* Given exercise:
From the data that follows, print exactly the lines starting at the one containing "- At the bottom" and ending at the one containing "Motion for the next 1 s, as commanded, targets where"; include both of them and nothing more.

>> Begin Task inputs

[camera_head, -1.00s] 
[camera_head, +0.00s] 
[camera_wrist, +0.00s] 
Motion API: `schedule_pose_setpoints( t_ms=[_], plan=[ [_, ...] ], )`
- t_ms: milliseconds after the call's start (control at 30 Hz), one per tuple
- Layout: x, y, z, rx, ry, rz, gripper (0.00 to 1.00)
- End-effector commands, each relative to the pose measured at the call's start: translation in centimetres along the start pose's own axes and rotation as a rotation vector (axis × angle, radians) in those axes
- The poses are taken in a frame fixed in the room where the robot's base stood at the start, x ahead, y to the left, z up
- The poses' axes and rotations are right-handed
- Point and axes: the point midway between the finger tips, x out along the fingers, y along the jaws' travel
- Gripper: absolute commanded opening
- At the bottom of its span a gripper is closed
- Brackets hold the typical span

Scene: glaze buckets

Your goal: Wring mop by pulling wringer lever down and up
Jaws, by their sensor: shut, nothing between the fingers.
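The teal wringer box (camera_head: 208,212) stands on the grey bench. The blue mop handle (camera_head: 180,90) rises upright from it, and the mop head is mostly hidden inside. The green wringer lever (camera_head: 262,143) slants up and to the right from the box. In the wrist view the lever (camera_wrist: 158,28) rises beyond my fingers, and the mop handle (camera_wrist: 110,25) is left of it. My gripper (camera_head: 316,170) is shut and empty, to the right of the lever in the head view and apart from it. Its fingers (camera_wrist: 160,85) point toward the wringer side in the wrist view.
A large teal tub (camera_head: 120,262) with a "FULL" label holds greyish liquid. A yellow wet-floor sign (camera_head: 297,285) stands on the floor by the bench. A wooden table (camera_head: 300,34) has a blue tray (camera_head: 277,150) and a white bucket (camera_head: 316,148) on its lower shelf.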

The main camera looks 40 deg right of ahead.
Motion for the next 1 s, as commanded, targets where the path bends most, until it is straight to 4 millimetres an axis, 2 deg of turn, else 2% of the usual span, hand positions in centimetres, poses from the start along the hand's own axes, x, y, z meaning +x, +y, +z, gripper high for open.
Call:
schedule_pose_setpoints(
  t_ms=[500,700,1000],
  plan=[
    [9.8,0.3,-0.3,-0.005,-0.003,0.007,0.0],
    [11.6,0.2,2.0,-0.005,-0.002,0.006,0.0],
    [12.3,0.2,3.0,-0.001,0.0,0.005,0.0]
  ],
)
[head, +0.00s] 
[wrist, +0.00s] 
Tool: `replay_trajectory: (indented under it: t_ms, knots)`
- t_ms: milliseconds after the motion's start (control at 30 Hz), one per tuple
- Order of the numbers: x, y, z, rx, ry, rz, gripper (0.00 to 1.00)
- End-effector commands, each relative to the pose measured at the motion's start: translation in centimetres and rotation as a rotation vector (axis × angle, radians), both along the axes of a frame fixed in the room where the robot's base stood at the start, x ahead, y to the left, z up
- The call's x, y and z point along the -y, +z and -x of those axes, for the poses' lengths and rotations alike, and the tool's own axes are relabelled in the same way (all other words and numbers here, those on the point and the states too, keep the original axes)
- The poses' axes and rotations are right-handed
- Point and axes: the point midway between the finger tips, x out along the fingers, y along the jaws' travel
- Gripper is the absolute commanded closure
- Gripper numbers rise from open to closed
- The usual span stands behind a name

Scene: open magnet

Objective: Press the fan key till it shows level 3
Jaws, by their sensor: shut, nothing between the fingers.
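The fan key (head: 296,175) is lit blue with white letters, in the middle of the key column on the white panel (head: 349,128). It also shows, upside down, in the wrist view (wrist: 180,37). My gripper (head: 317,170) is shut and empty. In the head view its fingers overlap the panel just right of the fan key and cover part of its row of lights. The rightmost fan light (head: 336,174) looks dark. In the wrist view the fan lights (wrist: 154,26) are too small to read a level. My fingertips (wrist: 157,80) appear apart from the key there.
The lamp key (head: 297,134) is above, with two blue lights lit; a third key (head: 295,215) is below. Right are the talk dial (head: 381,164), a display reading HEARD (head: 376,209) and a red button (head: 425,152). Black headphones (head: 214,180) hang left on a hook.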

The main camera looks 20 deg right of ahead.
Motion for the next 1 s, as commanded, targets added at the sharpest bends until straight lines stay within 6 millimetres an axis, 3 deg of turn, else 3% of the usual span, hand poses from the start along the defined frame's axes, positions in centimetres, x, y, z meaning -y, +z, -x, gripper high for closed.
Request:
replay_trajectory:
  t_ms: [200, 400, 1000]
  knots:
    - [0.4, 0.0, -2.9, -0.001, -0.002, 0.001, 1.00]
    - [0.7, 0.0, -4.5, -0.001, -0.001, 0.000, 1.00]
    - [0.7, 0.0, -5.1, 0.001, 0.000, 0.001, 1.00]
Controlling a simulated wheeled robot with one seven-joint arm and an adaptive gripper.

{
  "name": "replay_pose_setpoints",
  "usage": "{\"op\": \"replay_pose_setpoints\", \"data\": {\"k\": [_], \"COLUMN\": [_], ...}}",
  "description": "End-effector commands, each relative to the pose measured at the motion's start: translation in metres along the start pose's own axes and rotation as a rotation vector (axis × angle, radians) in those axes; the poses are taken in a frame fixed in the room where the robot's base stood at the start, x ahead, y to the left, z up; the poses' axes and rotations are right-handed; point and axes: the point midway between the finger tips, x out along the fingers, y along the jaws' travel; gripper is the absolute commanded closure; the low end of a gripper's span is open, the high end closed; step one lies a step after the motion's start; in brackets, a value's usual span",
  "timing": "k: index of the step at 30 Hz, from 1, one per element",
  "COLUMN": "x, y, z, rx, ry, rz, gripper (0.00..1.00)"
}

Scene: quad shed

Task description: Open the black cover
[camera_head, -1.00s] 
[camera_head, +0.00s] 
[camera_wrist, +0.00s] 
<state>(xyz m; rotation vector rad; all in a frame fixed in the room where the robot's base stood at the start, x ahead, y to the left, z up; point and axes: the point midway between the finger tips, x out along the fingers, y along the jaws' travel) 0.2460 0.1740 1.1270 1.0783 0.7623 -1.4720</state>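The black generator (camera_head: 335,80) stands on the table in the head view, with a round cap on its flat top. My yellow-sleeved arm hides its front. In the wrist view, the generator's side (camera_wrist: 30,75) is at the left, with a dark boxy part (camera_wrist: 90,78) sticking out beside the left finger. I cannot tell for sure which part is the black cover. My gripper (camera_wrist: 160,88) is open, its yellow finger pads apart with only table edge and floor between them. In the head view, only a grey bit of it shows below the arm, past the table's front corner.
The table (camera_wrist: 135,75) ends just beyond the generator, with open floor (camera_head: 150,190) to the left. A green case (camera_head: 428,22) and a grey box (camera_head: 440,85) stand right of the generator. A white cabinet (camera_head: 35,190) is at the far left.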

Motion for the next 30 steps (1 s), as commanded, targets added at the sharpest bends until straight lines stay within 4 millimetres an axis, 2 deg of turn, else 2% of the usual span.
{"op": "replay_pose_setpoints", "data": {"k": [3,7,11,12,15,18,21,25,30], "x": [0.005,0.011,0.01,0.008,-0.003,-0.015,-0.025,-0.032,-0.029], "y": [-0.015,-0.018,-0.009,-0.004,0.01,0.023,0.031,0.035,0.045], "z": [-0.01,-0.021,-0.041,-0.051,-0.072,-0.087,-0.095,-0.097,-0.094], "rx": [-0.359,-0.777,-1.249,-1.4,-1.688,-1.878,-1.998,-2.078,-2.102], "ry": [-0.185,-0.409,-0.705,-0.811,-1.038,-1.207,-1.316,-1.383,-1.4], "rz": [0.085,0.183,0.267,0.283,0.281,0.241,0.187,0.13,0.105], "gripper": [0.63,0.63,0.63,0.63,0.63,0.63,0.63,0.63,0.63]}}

>> End Task inputs

* Task answer:
- At the bottom of its span a gripper is closed
- Brackets hold the typical span

Scene: glaze buckets

Your goal: Wring mop by pulling wringer lever down and up
Jaws, by their sensor: shut, nothing between the fingers.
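The teal wringer box (camera_head: 208,212) stands on the grey bench. The blue mop handle (camera_head: 180,90) rises upright from it, and the mop head is mostly hidden inside. The green wringer lever (camera_head: 262,143) slants up and to the right from the box. In the wrist view the lever (camera_wrist: 158,28) rises beyond my fingers, and the mop handle (camera_wrist: 110,25) is left of it. My gripper (camera_head: 316,170) is shut and empty, to the right of the lever in the head view and apart from it. Its fingers (camera_wrist: 160,85) point toward the wringer side in the wrist view.
A large teal tub (camera_head: 120,262) with a "FULL" label holds greyish liquid. A yellow wet-floor sign (camera_head: 297,285) stands on the floor by the bench. A wooden table (camera_head: 300,34) has a blue tray (camera_head: 277,150) and a white bucket (camera_head: 316,148) on its lower shelf.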

The main camera looks 40 deg right of ahead.
Motion for the next 1 s, as commanded, targets where the path bends most, until it is straight to 4 millimetres an axis, 2 deg of turn, else 2% of the usual span, hand positions in centimetres, poses from the start along the hand's own axes, x, y, z meaning +x, +y, +z, gripper high for open.

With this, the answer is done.